## [SHORT PROBLEM]
Copy only this: the line containing "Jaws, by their", the line containing "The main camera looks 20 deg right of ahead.", and every line between them, exactly as written.

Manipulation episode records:
* * * * *
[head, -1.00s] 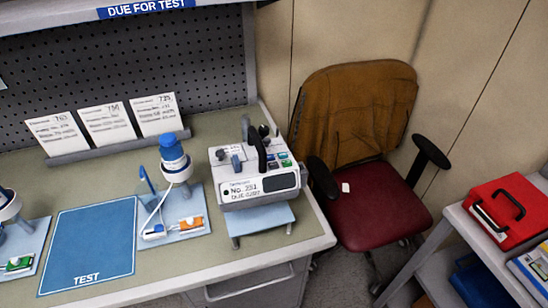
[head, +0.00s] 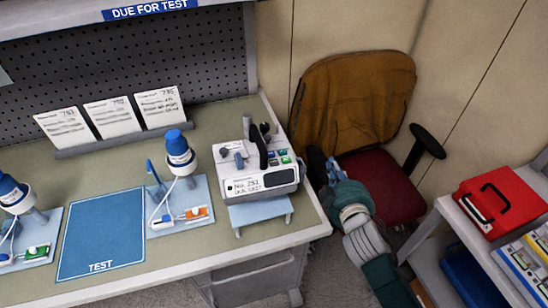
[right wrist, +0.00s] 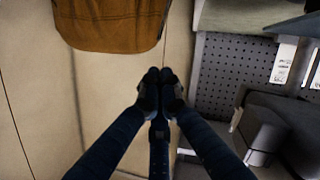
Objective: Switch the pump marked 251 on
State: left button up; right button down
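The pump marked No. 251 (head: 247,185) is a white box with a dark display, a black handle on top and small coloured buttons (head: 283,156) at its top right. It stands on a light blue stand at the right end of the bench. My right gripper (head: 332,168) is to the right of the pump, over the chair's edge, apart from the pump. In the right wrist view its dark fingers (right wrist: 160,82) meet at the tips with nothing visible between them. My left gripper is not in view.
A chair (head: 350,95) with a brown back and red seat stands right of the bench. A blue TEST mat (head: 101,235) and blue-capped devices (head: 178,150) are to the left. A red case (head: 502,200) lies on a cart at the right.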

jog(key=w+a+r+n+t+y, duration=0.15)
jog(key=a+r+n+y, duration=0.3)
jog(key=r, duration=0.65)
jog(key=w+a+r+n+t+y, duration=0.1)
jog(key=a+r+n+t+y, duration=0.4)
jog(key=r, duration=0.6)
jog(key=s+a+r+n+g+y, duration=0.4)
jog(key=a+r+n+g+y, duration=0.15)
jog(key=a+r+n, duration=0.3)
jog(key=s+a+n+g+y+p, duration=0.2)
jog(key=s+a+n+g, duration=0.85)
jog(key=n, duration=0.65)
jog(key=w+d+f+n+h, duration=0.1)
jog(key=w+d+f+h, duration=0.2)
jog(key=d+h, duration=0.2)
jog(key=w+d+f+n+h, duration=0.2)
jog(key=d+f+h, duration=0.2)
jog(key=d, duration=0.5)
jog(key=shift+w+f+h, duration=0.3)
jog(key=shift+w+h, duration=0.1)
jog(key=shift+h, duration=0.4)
* * * * *
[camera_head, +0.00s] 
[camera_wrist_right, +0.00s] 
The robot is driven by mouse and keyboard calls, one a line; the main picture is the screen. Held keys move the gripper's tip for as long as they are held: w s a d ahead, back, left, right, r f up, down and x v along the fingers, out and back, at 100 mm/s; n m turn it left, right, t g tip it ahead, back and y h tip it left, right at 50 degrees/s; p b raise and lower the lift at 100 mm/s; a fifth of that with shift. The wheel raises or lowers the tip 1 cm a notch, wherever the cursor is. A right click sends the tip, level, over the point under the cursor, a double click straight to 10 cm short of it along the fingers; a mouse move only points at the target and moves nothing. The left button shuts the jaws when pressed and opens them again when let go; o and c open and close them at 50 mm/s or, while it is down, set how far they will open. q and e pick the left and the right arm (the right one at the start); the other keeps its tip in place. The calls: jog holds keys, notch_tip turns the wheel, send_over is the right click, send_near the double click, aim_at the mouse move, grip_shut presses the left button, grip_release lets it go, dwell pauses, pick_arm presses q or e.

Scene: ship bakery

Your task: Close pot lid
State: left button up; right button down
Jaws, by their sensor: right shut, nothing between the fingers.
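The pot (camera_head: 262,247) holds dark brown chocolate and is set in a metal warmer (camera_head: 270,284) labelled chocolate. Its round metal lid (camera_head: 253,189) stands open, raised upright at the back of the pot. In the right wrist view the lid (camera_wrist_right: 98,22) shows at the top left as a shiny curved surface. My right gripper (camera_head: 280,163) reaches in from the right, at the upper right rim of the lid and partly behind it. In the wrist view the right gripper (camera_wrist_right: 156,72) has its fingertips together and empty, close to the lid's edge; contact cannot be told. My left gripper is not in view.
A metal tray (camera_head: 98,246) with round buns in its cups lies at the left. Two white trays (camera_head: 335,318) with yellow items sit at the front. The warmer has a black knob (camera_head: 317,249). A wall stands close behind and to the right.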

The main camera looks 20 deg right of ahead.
* * * * *
## [SOLUTION FOR THIS PROBLEM]
Jaws, by their sensor: right shut, nothing between the fingers.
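The pot (camera_head: 262,247) holds dark brown chocolate and is set in a metal warmer (camera_head: 270,284) labelled chocolate. Its round metal lid (camera_head: 253,189) stands open, raised upright at the back of the pot. In the right wrist view the lid (camera_wrist_right: 98,22) shows at the top left as a shiny curved surface. My right gripper (camera_head: 280,163) reaches in from the right, at the upper right rim of the lid and partly behind it. In the wrist view the right gripper (camera_wrist_right: 156,72) has its fingertips together and empty, close to the lid's edge; contact cannot be told. My left gripper is not in view.
A metal tray (camera_head: 98,246) with round buns in its cups lies at the left. Two white trays (camera_head: 335,318) with yellow items sit at the front. The warmer has a black knob (camera_head: 317,249). A wall stands close behind and to the right.

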The main camera looks 20 deg right of ahead.

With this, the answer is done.